Further, it's worth noting that this anti-corruption movement is not exactly an endorsement of the JLP bill itself—few of its supporters understand its details. It is more a howl against public corruption, fueled by the people's yearning for "judicial salvation" from a genuine problem and the government's atrocious response to peaceful protests. For all its commendable success in raising awareness and bravely forcing a major issue on the table, Team Anna has also tainted itself though its proximity, even if out of expedience, with Hindu nationalists and their symbols and slogans. Then there is Anna's very problematic leadership, illiberal politics, and authoritarian ways. This "simple man" and "Gandhian" figure has advocated chopping the hands of the corrupt, even hanging them, and has expressed support for executions on public squares. His views on Dalits in his village are retrograde (how much longer, I wonder, before he becomes a liability for Team Anna?).

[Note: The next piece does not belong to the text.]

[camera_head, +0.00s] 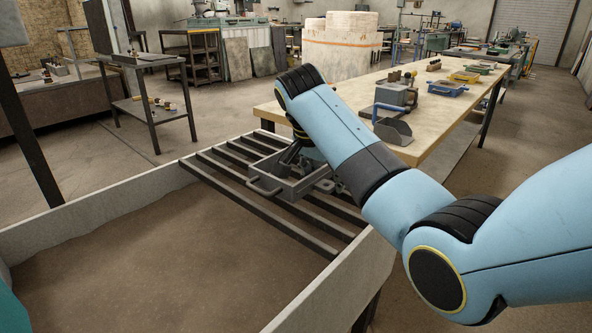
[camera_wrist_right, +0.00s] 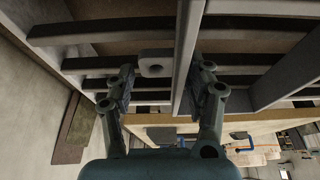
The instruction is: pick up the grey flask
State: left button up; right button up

All of which has diminished this "people's movement", made it less inclusive, and pushed the wrong buttons for many engaged citizens. Its 24x7 television coverage brought to mind the Mandal era of urban middle-class and right-wing rallies against reservations, led by a media that still routinely ignores progressive social protests beyond urban middle-class concerns. But this conflation seems to me tragic, for it has also obscured for many the movement's wider support base and the progressive goal at its core.
One of the great benefits of anti-corruption movements like this is to subliminally convey to all citizens that corruption is uncool. By forcing a debate, they help raise the social cost of corrupt behavior. Such inner transformation is a cornerstone in the architecture of deterrence. But enforcing the rule of law is necessary too, and more than ever, the time for a strong, sensible, and inclusive Lokpal bill is now.